A Questão da Autodeterminação: a Conferência de Bandung (1955), realizada na Indonésia, foi um marco das relações entre os países do Terceiro Mundo (aliás, inaugura esta denominação) e as duas superpotências da época, EUA e URSS. Naquela ocasião, países africanos e asiáticos, recém saídos do colonialismo, oficializaram seu manifesto de “neutralidade” em relação à Guerra Fria e propugnaram pelo direito de seguir um caminho independente, auto determinado, “não alinhado”; isto é, defendiam a idéia de que cada país tem o direito de buscar o seu desenvolvimento da forma que lhe convier, e que outros países não têm o direito de interferir em seus assuntos internos. Esta argumentação já foi utilizada tanto para justificar medidas legítimas de busca de maior autonomia, como foi também um escudo de defesa de ditaduras e de flagrantes violações dos direitos humanos. O Brasil, como país em desenvolvimento, sempre se colocou a favor da autodeterminação, tanto da própria como da de outros países.
O Momento: o Brasil vive um momento de inédita exposição no exterior. Sede da Copa do Mundo de 2014 e dos Jogos Olímpicos de 2016, com o seu presidente sendo considerado o “Homem do Ano” por jornais influentes como o “Le Monde” e o “El Pais”, e membro de uma das cadeiras rotativas do Conselho de Segurança da ONU, o Brasil quer se sobressair como um ator com um contributo relevante no palco das Relações Internacionais, não precisando da aprovação dos EUA ou da ONU para estabelecer as suas relações diplomáticas, apresentando e discutindo uma agenda própria.
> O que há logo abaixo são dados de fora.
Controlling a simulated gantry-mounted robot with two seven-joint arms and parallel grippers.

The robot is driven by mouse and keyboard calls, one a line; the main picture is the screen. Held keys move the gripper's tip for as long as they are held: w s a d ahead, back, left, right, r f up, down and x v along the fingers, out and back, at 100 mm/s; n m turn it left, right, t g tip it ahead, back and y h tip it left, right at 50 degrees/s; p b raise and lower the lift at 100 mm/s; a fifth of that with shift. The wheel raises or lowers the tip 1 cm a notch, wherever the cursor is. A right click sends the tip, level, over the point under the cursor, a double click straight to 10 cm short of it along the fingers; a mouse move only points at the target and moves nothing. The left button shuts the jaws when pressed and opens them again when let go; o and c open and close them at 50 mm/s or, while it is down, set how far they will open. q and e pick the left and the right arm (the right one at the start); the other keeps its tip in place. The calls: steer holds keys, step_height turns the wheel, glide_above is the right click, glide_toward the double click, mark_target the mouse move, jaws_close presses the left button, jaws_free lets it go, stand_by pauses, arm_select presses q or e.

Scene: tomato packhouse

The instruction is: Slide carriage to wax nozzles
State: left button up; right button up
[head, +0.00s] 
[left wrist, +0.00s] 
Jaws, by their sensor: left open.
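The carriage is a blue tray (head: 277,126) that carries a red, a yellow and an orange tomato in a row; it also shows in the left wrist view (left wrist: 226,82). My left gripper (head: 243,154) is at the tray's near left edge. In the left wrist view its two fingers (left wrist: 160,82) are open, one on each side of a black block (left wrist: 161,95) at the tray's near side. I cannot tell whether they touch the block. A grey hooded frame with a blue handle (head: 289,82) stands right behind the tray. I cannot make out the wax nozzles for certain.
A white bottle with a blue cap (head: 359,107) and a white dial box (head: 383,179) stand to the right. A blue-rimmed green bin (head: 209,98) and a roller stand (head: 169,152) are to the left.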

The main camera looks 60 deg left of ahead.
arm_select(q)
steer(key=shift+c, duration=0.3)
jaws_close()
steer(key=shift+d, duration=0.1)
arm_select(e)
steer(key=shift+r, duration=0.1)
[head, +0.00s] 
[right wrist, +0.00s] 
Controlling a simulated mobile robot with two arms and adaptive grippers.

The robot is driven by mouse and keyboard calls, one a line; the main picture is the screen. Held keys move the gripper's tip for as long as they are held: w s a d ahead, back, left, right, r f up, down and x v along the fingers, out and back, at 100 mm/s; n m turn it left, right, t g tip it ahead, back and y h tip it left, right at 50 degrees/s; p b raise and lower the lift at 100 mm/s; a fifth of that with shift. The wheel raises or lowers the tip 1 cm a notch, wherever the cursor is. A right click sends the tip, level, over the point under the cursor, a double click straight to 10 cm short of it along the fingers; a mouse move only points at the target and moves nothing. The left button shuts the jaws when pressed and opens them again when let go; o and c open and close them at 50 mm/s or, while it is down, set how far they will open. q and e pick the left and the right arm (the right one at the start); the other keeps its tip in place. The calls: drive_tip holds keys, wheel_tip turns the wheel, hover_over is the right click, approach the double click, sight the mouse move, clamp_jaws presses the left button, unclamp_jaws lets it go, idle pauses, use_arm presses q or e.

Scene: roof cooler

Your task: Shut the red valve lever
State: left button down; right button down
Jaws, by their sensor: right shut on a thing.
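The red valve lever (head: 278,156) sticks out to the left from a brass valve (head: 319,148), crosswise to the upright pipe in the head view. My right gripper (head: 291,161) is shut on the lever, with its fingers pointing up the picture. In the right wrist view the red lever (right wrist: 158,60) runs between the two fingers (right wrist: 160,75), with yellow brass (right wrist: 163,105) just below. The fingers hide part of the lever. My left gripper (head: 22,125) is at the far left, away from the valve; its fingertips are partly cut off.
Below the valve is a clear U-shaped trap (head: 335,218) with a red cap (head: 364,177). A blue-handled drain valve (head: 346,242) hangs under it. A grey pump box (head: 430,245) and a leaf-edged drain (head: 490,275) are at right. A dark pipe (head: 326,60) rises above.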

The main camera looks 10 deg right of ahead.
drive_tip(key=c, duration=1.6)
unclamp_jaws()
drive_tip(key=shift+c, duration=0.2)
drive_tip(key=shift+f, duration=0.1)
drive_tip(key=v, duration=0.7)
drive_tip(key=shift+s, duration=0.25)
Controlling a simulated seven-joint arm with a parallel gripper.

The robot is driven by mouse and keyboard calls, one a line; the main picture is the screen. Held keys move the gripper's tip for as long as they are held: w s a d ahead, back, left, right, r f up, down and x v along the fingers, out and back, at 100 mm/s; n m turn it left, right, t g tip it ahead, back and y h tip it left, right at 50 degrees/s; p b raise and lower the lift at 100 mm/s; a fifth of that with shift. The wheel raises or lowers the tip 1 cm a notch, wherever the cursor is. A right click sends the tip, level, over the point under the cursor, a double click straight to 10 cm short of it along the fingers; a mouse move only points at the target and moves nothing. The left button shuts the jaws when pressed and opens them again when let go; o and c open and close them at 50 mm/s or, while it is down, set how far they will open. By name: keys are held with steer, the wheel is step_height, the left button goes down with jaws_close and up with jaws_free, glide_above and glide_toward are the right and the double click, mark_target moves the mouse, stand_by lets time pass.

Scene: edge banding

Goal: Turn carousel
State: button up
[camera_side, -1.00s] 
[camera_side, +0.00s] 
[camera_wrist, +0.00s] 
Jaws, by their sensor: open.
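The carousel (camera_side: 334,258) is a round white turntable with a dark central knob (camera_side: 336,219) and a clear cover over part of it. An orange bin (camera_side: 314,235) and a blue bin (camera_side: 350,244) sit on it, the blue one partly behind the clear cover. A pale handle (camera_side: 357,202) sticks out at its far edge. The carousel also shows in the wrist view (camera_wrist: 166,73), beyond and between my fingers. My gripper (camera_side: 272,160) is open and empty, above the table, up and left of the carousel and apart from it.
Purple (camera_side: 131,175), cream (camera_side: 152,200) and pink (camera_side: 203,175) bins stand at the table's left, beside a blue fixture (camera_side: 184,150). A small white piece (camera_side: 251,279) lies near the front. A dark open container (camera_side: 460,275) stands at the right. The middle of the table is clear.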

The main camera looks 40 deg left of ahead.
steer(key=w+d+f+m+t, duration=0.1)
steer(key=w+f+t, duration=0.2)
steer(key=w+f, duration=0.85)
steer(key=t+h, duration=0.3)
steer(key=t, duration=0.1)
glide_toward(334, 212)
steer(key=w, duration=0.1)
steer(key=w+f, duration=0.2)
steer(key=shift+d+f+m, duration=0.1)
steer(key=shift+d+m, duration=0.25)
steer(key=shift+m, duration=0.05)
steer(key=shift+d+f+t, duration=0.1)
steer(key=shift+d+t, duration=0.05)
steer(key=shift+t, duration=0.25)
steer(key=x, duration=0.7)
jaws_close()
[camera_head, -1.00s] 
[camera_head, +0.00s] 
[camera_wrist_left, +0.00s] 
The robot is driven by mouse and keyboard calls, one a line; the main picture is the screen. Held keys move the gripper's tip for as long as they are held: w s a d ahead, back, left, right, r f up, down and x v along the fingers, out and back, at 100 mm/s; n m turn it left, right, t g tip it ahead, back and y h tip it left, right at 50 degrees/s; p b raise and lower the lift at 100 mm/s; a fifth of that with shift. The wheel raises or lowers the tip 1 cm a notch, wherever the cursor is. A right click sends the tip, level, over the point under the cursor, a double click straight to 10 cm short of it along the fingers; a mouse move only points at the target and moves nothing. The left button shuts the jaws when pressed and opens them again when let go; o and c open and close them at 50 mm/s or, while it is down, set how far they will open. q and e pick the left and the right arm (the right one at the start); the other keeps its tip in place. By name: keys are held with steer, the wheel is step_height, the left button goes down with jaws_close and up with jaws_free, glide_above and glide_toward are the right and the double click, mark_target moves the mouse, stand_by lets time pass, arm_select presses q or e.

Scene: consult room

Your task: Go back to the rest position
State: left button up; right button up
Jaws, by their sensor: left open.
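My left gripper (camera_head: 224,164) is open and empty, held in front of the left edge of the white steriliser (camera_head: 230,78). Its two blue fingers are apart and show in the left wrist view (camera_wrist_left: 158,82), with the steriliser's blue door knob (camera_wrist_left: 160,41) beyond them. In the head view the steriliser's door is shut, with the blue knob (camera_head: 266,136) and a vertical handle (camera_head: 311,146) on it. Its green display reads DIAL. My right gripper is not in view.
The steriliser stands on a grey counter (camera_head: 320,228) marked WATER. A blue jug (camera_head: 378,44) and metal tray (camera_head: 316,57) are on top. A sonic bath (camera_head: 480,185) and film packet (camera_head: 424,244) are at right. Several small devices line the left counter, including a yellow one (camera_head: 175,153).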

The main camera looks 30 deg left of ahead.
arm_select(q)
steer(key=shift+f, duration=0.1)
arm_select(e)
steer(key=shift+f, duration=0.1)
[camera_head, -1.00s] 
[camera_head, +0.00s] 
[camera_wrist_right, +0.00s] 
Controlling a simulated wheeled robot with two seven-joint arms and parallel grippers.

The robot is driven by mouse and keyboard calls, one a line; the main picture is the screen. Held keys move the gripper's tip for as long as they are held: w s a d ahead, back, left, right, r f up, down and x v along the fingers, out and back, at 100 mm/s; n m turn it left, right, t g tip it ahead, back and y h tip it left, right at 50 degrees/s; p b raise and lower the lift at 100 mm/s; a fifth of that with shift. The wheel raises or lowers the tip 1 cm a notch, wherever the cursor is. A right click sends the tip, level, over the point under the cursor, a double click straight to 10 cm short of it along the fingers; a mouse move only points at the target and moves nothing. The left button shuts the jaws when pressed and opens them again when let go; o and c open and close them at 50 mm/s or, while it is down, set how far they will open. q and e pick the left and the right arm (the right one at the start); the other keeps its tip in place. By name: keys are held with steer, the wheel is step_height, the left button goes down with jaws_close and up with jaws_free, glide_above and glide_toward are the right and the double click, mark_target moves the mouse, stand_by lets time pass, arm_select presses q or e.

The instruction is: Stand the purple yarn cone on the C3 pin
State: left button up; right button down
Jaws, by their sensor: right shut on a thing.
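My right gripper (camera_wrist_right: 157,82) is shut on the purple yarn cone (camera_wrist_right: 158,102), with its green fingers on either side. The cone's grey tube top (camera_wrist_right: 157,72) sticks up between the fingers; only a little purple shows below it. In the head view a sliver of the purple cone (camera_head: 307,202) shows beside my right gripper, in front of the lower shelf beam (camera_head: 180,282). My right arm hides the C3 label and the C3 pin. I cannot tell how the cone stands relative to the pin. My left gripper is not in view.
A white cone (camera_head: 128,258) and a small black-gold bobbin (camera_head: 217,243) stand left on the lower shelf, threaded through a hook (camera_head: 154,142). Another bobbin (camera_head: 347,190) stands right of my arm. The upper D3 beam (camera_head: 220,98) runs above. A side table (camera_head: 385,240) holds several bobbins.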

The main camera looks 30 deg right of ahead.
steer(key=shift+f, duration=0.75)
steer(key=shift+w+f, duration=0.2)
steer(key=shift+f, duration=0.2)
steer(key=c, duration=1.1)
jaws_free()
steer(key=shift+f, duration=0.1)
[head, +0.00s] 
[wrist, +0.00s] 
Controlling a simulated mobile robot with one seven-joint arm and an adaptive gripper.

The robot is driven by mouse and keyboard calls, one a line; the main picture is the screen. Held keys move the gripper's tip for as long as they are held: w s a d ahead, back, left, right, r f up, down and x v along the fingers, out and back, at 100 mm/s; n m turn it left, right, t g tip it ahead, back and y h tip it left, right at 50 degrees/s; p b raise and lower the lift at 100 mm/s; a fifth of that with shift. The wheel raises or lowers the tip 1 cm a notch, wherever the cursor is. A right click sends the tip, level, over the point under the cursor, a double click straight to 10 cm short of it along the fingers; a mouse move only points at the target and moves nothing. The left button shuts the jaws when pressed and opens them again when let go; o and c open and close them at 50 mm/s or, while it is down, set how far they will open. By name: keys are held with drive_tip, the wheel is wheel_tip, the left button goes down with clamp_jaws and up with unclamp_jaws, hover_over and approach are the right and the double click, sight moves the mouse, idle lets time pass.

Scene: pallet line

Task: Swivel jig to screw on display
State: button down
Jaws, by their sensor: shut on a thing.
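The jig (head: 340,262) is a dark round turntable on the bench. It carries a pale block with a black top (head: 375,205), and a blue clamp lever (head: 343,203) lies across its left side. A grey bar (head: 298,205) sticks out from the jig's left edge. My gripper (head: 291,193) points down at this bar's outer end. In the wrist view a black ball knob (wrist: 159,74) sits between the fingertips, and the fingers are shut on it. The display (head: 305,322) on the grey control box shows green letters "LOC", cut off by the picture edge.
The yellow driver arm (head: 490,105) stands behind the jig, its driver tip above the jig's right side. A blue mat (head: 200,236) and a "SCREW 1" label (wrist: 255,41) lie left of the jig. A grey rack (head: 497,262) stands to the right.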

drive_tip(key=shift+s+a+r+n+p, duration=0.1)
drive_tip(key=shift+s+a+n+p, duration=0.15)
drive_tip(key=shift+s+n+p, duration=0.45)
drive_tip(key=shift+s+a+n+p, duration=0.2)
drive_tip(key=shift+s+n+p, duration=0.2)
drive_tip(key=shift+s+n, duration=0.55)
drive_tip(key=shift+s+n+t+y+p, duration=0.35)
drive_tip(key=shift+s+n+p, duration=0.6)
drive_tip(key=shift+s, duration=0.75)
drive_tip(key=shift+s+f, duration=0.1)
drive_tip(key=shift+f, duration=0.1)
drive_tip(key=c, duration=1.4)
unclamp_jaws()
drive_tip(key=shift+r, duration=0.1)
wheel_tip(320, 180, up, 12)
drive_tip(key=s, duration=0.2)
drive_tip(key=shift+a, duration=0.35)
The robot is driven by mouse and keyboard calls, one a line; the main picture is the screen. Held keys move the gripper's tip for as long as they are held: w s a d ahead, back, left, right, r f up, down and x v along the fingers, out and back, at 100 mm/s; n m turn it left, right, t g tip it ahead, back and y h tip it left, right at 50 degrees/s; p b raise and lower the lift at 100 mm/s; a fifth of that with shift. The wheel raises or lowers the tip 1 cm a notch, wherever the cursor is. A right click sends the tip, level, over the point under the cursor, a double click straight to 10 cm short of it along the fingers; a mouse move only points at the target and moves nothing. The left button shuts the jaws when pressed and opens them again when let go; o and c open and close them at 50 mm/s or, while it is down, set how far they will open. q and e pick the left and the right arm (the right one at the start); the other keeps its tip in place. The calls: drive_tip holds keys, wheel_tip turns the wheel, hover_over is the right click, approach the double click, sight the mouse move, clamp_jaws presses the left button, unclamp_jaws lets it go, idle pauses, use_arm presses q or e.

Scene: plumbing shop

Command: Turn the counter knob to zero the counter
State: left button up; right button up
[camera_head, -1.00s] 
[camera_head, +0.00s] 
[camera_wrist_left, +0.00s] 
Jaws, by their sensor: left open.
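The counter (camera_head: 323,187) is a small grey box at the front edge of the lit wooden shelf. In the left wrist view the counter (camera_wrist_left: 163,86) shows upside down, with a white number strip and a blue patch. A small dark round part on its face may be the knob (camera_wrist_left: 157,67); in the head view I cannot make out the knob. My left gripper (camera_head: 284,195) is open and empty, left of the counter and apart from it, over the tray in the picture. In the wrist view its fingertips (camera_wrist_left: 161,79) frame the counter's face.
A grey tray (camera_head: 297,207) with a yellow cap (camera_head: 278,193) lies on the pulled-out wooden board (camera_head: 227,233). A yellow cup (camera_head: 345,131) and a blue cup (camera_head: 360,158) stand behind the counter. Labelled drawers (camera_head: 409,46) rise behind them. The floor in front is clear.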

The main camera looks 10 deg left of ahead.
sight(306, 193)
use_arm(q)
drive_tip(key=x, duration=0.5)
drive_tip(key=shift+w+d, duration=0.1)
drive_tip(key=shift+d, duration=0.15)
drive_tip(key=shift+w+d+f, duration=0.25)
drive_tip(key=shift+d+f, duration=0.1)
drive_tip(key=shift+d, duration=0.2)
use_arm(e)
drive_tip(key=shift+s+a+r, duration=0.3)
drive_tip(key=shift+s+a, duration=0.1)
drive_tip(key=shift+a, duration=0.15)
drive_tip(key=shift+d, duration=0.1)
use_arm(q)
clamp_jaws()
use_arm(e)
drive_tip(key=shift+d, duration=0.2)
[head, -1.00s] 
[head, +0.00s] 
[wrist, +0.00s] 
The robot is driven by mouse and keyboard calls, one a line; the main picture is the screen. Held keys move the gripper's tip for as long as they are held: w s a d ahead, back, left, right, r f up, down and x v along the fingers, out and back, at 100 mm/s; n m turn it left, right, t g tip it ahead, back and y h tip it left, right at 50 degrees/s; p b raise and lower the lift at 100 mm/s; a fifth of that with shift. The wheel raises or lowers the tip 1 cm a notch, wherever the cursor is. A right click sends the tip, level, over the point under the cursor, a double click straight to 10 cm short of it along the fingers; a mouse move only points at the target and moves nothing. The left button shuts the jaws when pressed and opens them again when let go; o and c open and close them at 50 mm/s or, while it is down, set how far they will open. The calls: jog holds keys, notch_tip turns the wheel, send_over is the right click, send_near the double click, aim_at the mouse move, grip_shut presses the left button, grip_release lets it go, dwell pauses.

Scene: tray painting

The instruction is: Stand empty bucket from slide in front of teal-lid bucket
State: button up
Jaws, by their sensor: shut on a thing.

O Brasil, diante de sua nova posição no cenário global, quer marcar a sua posição, mostrar independência. O peso do Brasil, todavia, deve ser relativizado em relação à questão iraniana. Primeiro porque o seu assento no Conselho de Segurança da ONU não é permanente, e em segundo lugar por que o Brasil, ao contrário do grupo de países que compõe o Conselho de Segurança (EUA, Inglaterra, França, Rússia e China) não possui armas atômicas e, por isso, o peso da sua opinião nesse contexto é bem menor.
Interesse Próprio: além da questão de subitamente se ver como um país importante o bastante para que a Secretária de Estado da maior potência mundial tente convencê-lo a mudar de idéia, por que o Brasil defende o Irã? Ora, porque possui o interesse em desenvolver o seu próprio programa nuclear e não quer ter os seus planos interrompidos quer seja pela União Européia ou pelos EUA. O Brasil se solidariza com o Irã não somente para marcar uma posição, mas também para apoiar um país em desenvolvimento a possuir o seu programa nuclear para fins pacíficos. E, para a diplomacia brasileira esta é a finalidade do programa iraniano, até prova em contrário. Lula tem viagem agendada para o Irã em maio.

Victor Tempone
Mestre em História Política (UERJ), Especialista em Relações Internacionais (UERJ), Professor e Pesquisador na UERJ e Professor na FAFIMA e e na rede do município de Macaé.
Faculdade de Filosofia Ciências e Letras de Macaé / Universidade Estadual do Rio de Janeiro

2 comentários:

Unknown disse...

Parabéns Mestre Vitor, vejo que ja está preparando o curso de RELAÇÕES INTERNACIONAIS....Definiu muito bem a situação da atual politica externa brasileira, o tempo dirá quem está com a razão.
Abraços

GUARA

Σ Paulo disse...

Sempre defendi a criação da bomba atômica no Brasil e o programa nuclear para fins pacíficos, porém quando o Enéas defendia esses pontos, ele era maluco, ele queria jogar bomba atômica nos países vizinhos, mas ninguém parava para pensar que com a criação da bomba atômica, nós seríamos muito mais levados a sério. Por que será que a super potência estadunidense ainda não invadiu o Irã, mesmo após várias advertências para parar com o seu programa nuclear? Primeiro porque os EUA já estão sofrendo para acabar com a guerra tanto no Iraque como no Afeganistão e abrir outra frente seria uma loucura, ainda mais contra um País que pode jogar bomba atômica contra países aliados seus e onde os EUA tem bases no Oriente Médio, se uma guerra dessa ocorre nesse momento, seria uma guerra generalizada no Oriente Médio, se espalhando para a Coréia do Norte do lado do Irã e Coréia do Sul e Israel do lado americano.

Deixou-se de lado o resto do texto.